They just keep sayin they dont’ have time, they have bigger problems to deal with. My bother’s are always in financial crisis, neither of them have ever held a real job and they are in their late twenties. My mom basically told me today that she’s too busy helping my brothers to help me.
Again, just feeling like I have no choice but to be as nasty and mean and horrible as possible just so I can get the tiniest bit of help. And I HATE that I have to feel this way.
My mother and stepfather are notorious procrastinators…they are always saying they need to plan better but they never do, everything always falls apart when it involves them. I have no idea why I thought I would be able to get their help in planning a wedding.
My mother also keeps comparing me to my sister. Saying my sister didn’t give her a hard time about her quincenera…my sister didn’t want much, my sister wasn’t pushy. Well, My sister was 15!! My sister didn’t have a WEDDING in which she had all her immediate family and closest friends traveling out of the country and I’m not even sure you can compare the two.
Sorry for the rant.
Post # 3
rant away girl, that’s what we’re here for! wedding planning is stressful! but at the same time, i’ve kinda learn the attitude in life and wedding planning, if you want things to get done, do it yourself. can’t change other people, but you can change your own attitude. but for sure i understand where you coming from. it’s your WEDDING! once in a lifetime event and surely someone can help out here and there, especially FAMILY! but i guess for some people, it’s “just” a wedding. <3
Post # 4
@fresitachulita: At this point, you are in crunch time. Six months before the wedding is when time goes faster.
You need to go ahead and plan this yourself dear one. Your parents do not understand so it’s time to take the proverbial bull by the horn.
Set aside the time to set up hotel blocks because you may have to sign contracts for it.
All brides go through this. I’m sorry :(. In the end, I had to plan the wedding myself and keep details secret because my female family members were giving me hell over my choice of wedding decor.
It will all work out! Just set aside about a hour a day to call and make plans. It can be done. I planned my wedding working two jobs.
Post # 5
@fresitachulita: Oh no I’m so sorry. I can’t even fathom how much stress you’re going through.
I agree with the PPs though, you’re gonna have to do this yourself. That’s the only way you can ensure the job gets done. Don’t get dragged into stressful crunch time because of your parents’ procrastinating.
I’m praying for you, sending hugs your way.
Post # 6
omg. If you are 5-6 months out, I’d say it’s time to get doin’ it yourself. Which is a total shame, because someone should want to help you!

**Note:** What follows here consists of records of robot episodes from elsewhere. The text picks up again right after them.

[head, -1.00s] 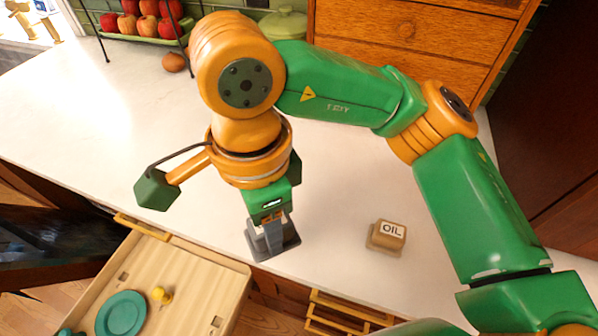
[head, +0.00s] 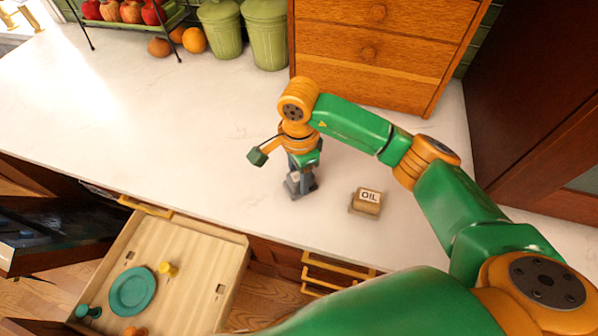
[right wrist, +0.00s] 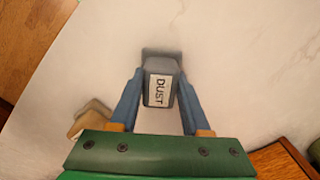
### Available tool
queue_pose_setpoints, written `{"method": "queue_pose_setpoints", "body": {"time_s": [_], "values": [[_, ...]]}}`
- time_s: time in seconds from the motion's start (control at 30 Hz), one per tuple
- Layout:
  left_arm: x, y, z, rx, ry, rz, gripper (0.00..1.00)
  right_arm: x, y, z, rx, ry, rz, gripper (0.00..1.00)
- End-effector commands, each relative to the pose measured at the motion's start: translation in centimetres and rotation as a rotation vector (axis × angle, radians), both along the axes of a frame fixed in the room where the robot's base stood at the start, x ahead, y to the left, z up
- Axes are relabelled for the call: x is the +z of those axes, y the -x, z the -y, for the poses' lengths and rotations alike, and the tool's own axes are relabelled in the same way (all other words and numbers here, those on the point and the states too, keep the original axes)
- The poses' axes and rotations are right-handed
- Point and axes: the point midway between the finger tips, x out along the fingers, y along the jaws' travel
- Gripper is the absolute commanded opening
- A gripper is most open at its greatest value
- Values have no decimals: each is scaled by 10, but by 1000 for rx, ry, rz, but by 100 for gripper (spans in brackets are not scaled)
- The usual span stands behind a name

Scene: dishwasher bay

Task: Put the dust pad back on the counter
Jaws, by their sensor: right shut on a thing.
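The grey dust pad (head: 300,188), whose label reads DUST in the right wrist view (right wrist: 160,88), is between the fingers of my right gripper (head: 301,168). The gripper is shut on it, and its two blue fingers (right wrist: 160,98) flank the pad in the right wrist view. The pad is upright at or just above the white counter (head: 180,115), near its front edge; I cannot tell whether it touches. My left gripper is out of view.
A brown pad labelled OIL (head: 366,201) stands on the counter to the right. An open drawer (head: 190,250) holds a teal plate (head: 133,291) and small items. Wooden drawers (head: 375,50) and green canisters (head: 266,35) stand behind. The counter's left and middle are clear.

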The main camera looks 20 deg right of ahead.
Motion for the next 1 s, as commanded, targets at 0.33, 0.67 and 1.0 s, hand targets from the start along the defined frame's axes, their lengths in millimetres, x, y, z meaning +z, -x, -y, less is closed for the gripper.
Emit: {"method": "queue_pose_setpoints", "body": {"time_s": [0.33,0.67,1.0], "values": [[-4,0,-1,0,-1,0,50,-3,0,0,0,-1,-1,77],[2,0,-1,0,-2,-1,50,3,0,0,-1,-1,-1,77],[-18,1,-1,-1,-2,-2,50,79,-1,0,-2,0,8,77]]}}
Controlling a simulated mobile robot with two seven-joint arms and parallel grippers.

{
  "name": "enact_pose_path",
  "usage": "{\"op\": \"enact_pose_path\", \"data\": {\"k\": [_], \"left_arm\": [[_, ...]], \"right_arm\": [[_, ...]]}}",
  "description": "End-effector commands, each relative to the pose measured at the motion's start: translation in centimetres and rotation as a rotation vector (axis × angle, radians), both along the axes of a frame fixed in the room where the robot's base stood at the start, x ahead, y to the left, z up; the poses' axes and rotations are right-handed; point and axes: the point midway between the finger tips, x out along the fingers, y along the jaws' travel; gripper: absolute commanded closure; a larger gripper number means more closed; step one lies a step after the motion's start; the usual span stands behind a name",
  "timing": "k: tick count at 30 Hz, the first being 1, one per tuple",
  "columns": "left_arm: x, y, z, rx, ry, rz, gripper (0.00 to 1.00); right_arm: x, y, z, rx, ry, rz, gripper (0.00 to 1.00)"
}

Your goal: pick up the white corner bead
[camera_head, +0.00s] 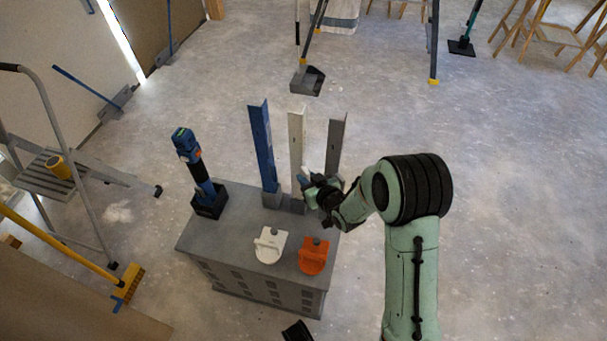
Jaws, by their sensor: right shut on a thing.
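The white corner bead (297,138) stands upright between a blue corner bead (262,145) on its left and a grey one (335,145) on its right. They stand at the back edge of a grey cabinet (225,240), with grey holders at their feet. My right gripper (308,182) reaches in from the right and is shut on the white corner bead near its lower part. My left gripper is not in view.
A blue-and-black tool (187,150) stands in a black holder (209,201) on the cabinet's left. A white piece (270,245) and an orange piece (313,256) lie near its front. A step ladder (60,175) and yellow broom (128,283) are at left. The floor behind is mostly clear.

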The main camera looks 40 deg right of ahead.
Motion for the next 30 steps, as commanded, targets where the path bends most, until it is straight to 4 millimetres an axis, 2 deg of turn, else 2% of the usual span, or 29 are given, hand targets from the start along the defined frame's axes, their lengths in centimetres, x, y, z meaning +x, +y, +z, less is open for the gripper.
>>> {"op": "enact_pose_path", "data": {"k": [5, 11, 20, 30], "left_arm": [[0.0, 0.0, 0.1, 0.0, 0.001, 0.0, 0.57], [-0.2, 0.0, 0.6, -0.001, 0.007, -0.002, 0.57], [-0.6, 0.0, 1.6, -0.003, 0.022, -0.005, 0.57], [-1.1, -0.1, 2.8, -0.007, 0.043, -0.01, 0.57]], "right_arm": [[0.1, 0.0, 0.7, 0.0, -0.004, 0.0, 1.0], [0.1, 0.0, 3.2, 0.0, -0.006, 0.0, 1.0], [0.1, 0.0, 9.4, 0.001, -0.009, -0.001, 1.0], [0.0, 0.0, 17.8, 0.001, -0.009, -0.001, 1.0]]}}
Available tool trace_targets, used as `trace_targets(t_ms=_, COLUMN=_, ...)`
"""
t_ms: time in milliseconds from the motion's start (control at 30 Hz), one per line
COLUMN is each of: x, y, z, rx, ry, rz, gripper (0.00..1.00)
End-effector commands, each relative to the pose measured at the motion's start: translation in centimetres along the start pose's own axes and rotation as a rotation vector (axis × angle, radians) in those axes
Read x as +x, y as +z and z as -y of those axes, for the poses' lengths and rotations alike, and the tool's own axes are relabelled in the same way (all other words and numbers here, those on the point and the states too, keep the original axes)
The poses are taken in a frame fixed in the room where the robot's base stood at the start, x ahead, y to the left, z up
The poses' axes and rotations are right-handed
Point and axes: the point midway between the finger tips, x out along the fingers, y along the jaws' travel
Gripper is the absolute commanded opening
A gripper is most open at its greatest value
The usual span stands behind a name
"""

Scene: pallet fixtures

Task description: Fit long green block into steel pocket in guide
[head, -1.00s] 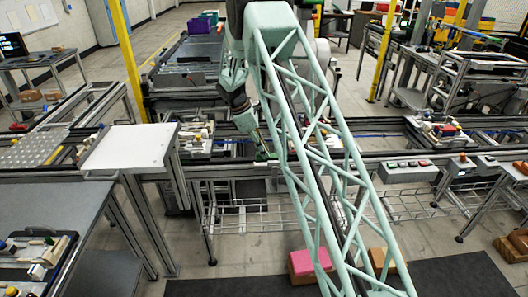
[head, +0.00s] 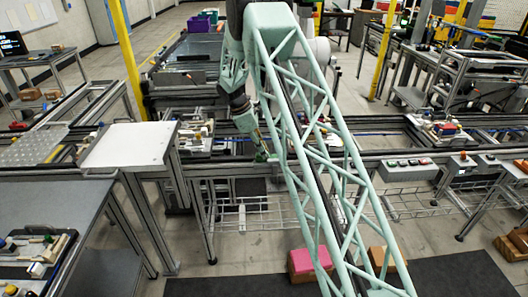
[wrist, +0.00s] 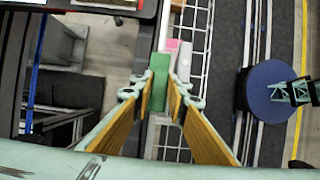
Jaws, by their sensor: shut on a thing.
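The long green block (wrist: 158,85) shows at the tips of my gripper (wrist: 163,103) in the wrist view. My gripper is shut on it; its tan finger pads lie on either side. A pale grey, block-like part (wrist: 186,62) lies close to the right of the green block; I cannot tell whether they touch, or whether this part is the steel guide. The pocket cannot be made out. In the head view my gripper (head: 260,146) is small, above the front rail of the conveyor, with a bit of the green block (head: 261,157) at its tip.
A conveyor rail (head: 345,155) runs across the head view. Pallets with parts stand at left (head: 196,138) and right (head: 440,131). A white board (head: 128,146) is left of my gripper. A wire shelf (head: 262,213) hangs below; pink (head: 301,262) and brown boxes are on the floor.

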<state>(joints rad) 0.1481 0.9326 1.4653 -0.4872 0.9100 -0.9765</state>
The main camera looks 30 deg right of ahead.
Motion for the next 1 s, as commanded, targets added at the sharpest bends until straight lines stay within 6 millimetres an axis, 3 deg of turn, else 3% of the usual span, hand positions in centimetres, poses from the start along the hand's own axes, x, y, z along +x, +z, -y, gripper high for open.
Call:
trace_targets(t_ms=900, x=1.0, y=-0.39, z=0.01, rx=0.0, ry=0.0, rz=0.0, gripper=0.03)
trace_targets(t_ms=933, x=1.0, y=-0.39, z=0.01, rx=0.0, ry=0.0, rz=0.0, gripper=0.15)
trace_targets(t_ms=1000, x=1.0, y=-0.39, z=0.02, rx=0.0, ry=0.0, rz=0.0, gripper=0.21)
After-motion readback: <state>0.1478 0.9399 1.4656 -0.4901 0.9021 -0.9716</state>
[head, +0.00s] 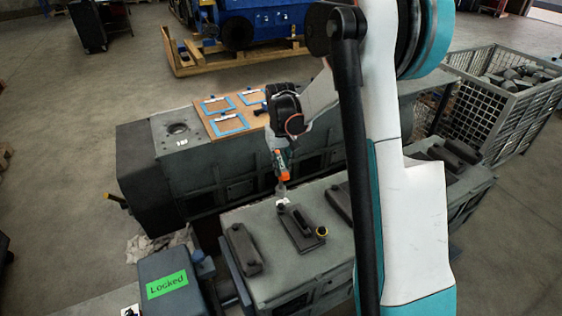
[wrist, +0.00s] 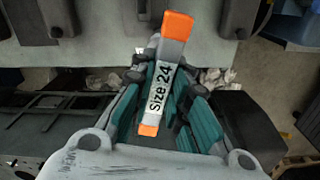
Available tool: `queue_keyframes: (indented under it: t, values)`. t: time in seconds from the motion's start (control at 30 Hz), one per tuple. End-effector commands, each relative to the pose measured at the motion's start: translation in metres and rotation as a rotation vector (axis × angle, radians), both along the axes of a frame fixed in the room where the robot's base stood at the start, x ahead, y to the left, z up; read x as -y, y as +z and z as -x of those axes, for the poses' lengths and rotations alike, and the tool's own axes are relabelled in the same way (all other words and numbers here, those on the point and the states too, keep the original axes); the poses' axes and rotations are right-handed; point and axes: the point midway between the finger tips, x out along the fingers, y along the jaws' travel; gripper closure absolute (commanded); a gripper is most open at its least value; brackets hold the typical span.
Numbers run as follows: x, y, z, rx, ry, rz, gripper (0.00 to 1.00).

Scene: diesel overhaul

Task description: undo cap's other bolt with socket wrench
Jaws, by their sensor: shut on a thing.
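My gripper (head: 280,160) is shut on the socket wrench (head: 282,177), which has orange parts and a grey shaft. In the wrist view the wrench (wrist: 160,90) lies between the teal finger pads (wrist: 165,108) and reads "Size 24". In the head view the wrench points down over the far end of a dark cap (head: 297,226) on the grey engine block. A small white patch is at that end. I cannot tell whether the wrench touches a bolt.
Other dark caps (head: 243,249) stand on the block on both sides. A box with a green "Locked" sign (head: 167,285) is at front left. Behind is a bench with a wooden board (head: 233,120) and blue frames. A wire crate (head: 505,100) of parts stands at right.

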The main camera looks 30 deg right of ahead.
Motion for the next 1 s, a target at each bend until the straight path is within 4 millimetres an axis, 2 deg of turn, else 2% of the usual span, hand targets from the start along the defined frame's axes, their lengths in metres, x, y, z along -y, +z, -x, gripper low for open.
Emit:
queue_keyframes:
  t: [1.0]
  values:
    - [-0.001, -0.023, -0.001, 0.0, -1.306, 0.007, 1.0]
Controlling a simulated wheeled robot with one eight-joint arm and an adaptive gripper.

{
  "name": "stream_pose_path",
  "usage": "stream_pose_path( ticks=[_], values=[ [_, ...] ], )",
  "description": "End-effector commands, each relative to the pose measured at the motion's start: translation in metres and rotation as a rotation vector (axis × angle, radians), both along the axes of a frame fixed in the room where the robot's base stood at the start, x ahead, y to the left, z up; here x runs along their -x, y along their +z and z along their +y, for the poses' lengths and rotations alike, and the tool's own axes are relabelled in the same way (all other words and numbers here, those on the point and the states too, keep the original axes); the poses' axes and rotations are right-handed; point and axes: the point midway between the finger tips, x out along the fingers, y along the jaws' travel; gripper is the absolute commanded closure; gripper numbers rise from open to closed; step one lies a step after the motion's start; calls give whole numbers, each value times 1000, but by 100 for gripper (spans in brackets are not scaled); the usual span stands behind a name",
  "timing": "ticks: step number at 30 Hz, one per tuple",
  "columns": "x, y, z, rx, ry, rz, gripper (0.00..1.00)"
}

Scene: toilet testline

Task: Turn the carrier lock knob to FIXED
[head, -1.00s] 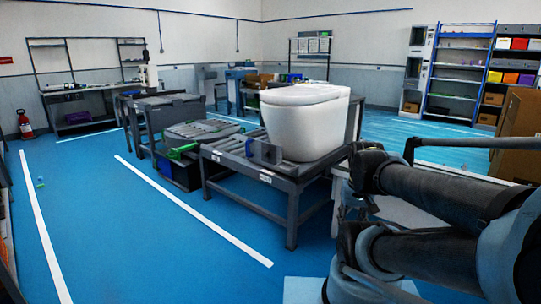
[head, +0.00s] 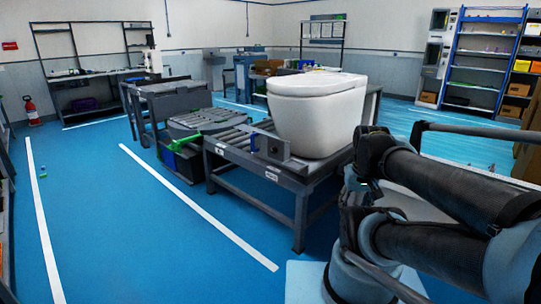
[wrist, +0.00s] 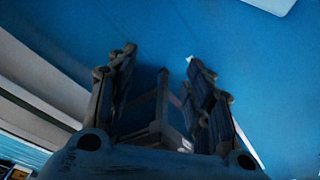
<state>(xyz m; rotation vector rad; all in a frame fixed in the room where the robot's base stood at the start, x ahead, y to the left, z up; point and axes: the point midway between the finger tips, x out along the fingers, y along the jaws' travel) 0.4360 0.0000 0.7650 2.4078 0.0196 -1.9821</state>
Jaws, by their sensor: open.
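A white toilet (head: 318,112) stands on a grey roller table (head: 262,170) in the middle of the head view. A grey upright plate (head: 273,148) sits on the table's near side, in front of the toilet. A small blue part shows at the plate's left end. I cannot make out the lock knob or its FIXED mark at this size. My gripper (wrist: 160,58) shows in the wrist view with its two fingers apart and nothing between them. It points at blue floor, away from the plate. In the head view my arm fills the right side, and the gripper is not clearly seen.
A lower roller unit with a green handle (head: 186,142) stands left of the table. Open blue floor (head: 130,235) with white lines lies on the near left. A blue shelf rack (head: 478,62) stands at the back right. A red fire extinguisher (head: 31,110) stands far left.

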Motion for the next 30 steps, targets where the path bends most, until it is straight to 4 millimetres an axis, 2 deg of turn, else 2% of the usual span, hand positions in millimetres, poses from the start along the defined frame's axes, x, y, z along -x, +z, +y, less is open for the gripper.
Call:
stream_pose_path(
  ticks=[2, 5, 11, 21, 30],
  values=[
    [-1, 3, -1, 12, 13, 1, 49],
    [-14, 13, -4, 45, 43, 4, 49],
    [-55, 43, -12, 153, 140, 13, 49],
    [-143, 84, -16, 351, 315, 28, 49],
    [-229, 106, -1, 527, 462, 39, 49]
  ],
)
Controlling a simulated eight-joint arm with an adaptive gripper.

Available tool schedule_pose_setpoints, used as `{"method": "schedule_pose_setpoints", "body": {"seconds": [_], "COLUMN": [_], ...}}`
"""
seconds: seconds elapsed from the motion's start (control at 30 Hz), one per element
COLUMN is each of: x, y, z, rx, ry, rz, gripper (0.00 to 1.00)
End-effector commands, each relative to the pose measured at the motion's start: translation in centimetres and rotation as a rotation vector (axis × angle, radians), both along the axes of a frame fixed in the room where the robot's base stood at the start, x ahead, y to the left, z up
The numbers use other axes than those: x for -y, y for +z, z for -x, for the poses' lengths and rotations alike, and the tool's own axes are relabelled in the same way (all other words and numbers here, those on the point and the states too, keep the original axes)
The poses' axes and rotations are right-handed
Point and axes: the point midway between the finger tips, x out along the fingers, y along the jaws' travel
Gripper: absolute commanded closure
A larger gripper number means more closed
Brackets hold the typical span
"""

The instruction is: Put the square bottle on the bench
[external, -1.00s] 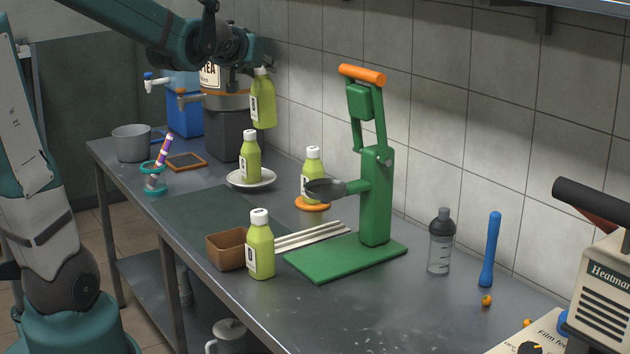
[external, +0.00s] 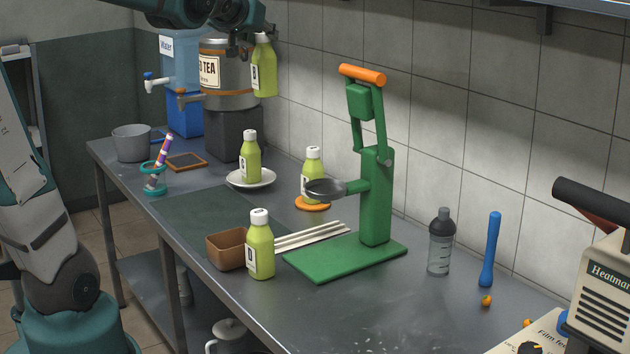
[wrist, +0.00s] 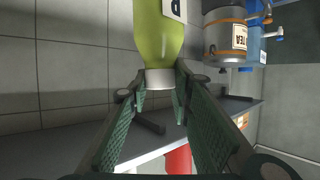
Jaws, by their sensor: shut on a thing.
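My gripper (external: 262,36) is shut on the cap of a yellow-green bottle (external: 264,72) with a label. It holds the bottle upright in the air by the back wall, to the right of the tea urn. In the wrist view, my gripper's pads (wrist: 160,80) close around the pale cap, with the green bottle body (wrist: 160,32) beyond. The held bottle looks flat-sided. The grey metal bench (external: 350,310) is below. Similar bottles stand on a white saucer (external: 252,180), on an orange coaster (external: 313,205), and directly on the bench at the front (external: 260,250).
A green press (external: 376,200) stands mid-bench. The tea urn (external: 230,80) and blue water dispenser (external: 182,100) are at the back left. A brown bowl (external: 226,250) and white sticks (external: 310,236) lie near the front bottle. A dark mat (external: 205,215) has free room.

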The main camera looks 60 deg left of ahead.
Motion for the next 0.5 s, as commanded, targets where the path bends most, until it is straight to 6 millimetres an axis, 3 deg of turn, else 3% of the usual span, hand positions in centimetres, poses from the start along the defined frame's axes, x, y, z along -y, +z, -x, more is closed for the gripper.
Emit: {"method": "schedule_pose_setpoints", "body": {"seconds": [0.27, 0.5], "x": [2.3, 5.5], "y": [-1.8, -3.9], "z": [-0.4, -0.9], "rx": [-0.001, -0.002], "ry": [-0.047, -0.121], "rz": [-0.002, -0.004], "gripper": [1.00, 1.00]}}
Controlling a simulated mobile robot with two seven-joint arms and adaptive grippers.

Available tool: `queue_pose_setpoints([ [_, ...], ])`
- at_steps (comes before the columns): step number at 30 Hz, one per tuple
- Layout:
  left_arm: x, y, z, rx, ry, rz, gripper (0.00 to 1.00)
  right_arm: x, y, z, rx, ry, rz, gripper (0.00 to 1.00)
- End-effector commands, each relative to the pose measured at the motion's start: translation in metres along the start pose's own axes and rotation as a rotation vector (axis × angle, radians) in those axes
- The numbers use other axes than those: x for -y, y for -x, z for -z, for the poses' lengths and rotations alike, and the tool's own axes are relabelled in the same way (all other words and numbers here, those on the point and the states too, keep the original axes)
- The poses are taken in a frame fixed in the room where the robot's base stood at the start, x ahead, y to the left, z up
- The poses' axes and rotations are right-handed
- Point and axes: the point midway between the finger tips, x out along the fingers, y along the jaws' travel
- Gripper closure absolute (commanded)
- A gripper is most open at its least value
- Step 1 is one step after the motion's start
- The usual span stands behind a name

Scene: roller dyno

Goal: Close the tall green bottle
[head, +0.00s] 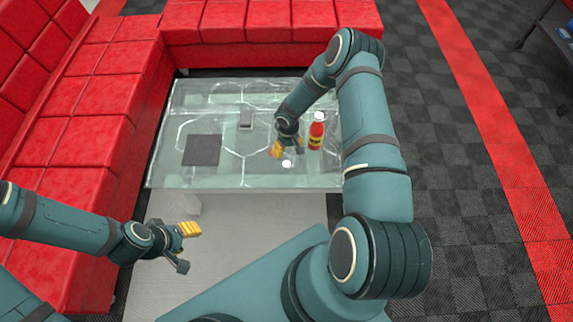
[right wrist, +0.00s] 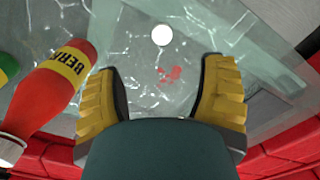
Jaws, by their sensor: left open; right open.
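A green thing (right wrist: 7,68), probably the green bottle, is cut off at the left edge of the right wrist view, beyond a red bottle; its neck and top cannot be seen. I do not make it out in the head view. A small round white cap (head: 286,163) lies on the glass table; it also shows in the right wrist view (right wrist: 162,35). My right gripper (head: 287,150) is open and empty above the table, close to the cap, which appears ahead of the gap between its fingers. My left gripper (head: 187,247) is open and empty, in front of the table.
The red bottle (head: 317,135) with a yellow label and white top stands just right of my right gripper. Red sofas (head: 95,130) border the left and back.

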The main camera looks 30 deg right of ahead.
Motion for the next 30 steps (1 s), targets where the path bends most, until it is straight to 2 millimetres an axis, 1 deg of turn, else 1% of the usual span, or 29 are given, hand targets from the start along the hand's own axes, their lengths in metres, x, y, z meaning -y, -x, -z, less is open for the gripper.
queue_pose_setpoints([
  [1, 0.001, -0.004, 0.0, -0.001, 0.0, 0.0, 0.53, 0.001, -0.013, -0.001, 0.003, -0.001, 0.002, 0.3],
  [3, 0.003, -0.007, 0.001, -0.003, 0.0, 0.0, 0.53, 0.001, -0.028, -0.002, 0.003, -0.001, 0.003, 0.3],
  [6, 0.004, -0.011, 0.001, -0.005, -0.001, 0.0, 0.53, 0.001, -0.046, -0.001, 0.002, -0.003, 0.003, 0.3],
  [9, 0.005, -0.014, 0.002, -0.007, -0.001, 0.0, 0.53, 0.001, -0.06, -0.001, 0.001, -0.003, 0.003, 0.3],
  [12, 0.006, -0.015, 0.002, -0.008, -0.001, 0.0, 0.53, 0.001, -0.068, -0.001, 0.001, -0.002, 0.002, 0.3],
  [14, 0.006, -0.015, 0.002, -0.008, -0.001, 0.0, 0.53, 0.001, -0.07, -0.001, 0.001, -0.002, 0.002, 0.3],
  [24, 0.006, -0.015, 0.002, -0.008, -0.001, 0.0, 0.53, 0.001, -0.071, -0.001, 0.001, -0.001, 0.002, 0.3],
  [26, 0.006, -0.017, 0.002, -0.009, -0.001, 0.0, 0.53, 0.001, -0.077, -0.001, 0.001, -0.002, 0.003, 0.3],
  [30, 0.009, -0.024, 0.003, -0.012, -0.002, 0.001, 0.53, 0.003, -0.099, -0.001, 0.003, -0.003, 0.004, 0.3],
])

I refused to start planning 9+ months out. We really didn’t start planning until ….last month. But now I am crunched and stressed out. My fiance works long hours, so all the meetings, bookings and scheduling is done just by me. I thought I had all this time…and suddenly it is going by very fast. My parents live 2 hours away so it is hard to have my mom help me with things that need booked where I live, you know?
Honestly, when I realized that I was planning most of this on my own, I made a gigantic list of EVERYTHING that needed done and just picked a small thing from the list and got started. I carry a calendar in my purse and I write everything in it, from meetings to when paperwork is due to the venue. I would book the rooms asap, though. I put this task off b/c I thought it would be a long process and it actually was very easy.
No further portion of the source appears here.